Chantal Lachance avoue se coller aux grands axes de développement  touristique déterminés par le Ministère et l’Office du tourisme. « Avec la nordicité comme fer de lance, on était plus déterminés que jamais à plancher sur des événements d’hiver. En lien avec la mise en valeur du fleuve Saint-Laurent, on a opté pour l’organisation de la Transat Québec/Saint-Malo et on gère la Baie de Beauport ». Opportuniste? « Mieux vaut ramer le vent dans le dos », rigole Chantal.

Les grands défis de l’industrie

Chantal Lachance est d’avis que le succès de l’industrie passe par une vision commune du Québec de demain et que chaque intervenant se doit de travailler dans le même sens, en respectant les créneaux définis par le ministère ou sa région.

« Avoir notre identité propre, le crier haut et fort et ensemble »

 « L’accessibilité demeure la pierre angulaire qui fera de nous une destination digne de ce nom. Il nous faudra rapidement plus de vols sur Québec tout comme il faudra continuer d’améliorer le transport en commun. On a tout à moins de vingt minutes, mais s’y rendre n’est pas une sinécure ».

L’environnement est aussi au cœur de ses préoccupations. « Nous détenons une certification du bureau de la normalisation du Québec et tentons depuis cinq ans de minimiser les impacts sociaux et environnementaux de nos événements en compensant nos gaz à effet de serre par exemple.
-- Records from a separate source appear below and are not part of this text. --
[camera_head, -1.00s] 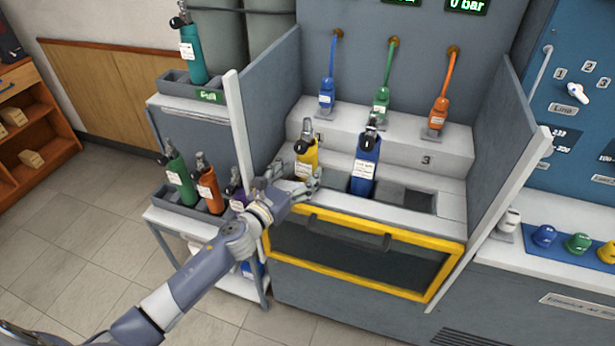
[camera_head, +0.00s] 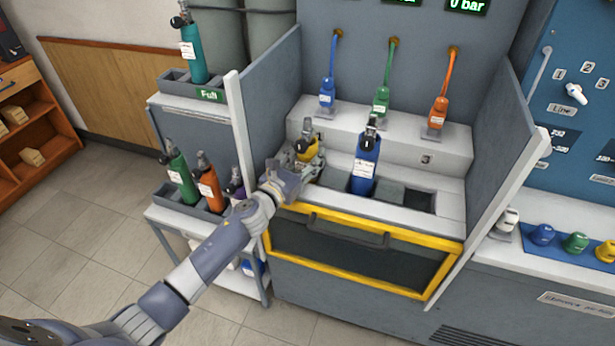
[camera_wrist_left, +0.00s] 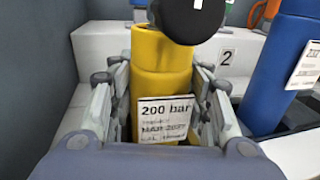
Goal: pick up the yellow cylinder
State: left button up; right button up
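The yellow cylinder (camera_head: 307,156), with a black top, stands upright in the left slot of the testbench. In the left wrist view the yellow cylinder (camera_wrist_left: 161,75) fills the middle and carries a white "200 bar" label. My left gripper (camera_head: 301,160) is at the cylinder, hiding its lower part in the head view. In the left wrist view the gripper's fingers (camera_wrist_left: 163,92) stand on either side of it, open, with narrow gaps seeming to remain. My right gripper is not in view.
A blue cylinder (camera_head: 365,165) stands close by on the right in the middle slot. The right slot (camera_head: 406,197) looks empty. A grey side panel (camera_head: 272,100) rises at the left. A rack (camera_head: 190,225) beyond it holds green, orange and purple cylinders.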

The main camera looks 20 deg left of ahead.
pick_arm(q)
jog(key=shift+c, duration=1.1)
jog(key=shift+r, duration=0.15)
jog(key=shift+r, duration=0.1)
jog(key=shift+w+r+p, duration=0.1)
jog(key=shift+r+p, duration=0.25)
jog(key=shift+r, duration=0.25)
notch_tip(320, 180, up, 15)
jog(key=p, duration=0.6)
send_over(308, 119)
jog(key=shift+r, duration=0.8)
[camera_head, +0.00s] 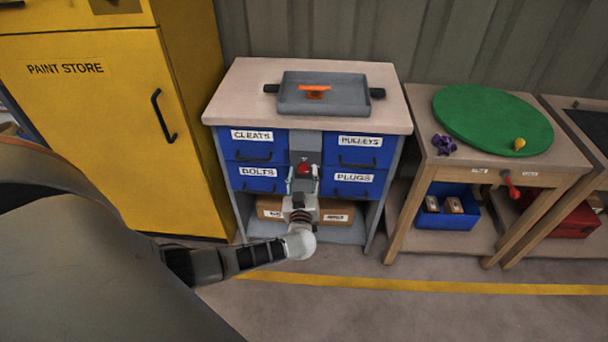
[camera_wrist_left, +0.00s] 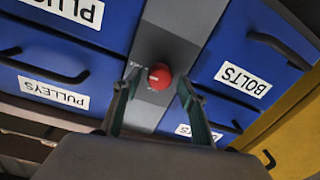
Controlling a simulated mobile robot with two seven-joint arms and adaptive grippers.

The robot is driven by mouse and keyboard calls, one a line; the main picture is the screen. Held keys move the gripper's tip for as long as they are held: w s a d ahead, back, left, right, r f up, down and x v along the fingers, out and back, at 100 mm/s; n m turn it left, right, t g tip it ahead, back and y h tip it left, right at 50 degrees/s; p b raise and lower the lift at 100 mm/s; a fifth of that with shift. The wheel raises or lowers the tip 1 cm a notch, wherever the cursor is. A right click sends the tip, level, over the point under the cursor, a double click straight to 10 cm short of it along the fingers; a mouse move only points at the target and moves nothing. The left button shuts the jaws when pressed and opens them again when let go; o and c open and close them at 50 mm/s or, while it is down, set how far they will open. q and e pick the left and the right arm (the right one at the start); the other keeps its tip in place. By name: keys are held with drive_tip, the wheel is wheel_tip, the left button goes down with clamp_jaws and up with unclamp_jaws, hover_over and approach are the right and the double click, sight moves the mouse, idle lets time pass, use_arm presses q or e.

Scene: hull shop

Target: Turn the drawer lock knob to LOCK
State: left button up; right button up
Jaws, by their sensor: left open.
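A round red knob (camera_head: 303,168) sits on the grey centre strip (camera_head: 307,142) between two columns of blue drawers. It also shows in the left wrist view as a red knob (camera_wrist_left: 160,76) with a pale mark on its face. Small lettering beside it is too blurred to read for certain. My left gripper (camera_head: 303,178) is open in front of the strip. Its fingers stand on either side of the knob in the wrist view (camera_wrist_left: 156,90), with gaps visible; I cannot tell whether either touches it. My right gripper is not in view.
Blue drawers labelled CLEATS (camera_head: 252,150), PULLEYS (camera_head: 359,155), BOLTS (camera_head: 258,184) and PLUGS (camera_head: 352,189) have dark protruding handles. A grey tray (camera_head: 338,102) is on top. A yellow PAINT STORE cabinet (camera_head: 95,130) stands left; a wooden bench (camera_head: 560,160) with a red lever (camera_head: 511,186) stands right.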

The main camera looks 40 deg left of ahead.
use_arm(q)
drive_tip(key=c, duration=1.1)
Nous avons aussi créé un service clientèle 24h sur 24h pour répondre aux besoins des résidants que nos installations dérangent temporairement.

Il faut que le développement durable devienne une préoccupation constante de tous les joueurs de l’industrie. « Il faut être le peuple qu’on dit qu’on est, original, créatif et qui n’a pas peur d’oser ». En ce sens, Gestev aimerait aller chercher une coupe du monde de BMX à condition que la ville-hôte s’engage à créer une piste permanente qui resterait comme mobilier urbain de façon à ce que les jeunes puissent avoir un endroit où s’amuser, s’entraîner. Ils y travaillent depuis plus de 4 ans et leur rêve pourrait bien se réaliser en 2014.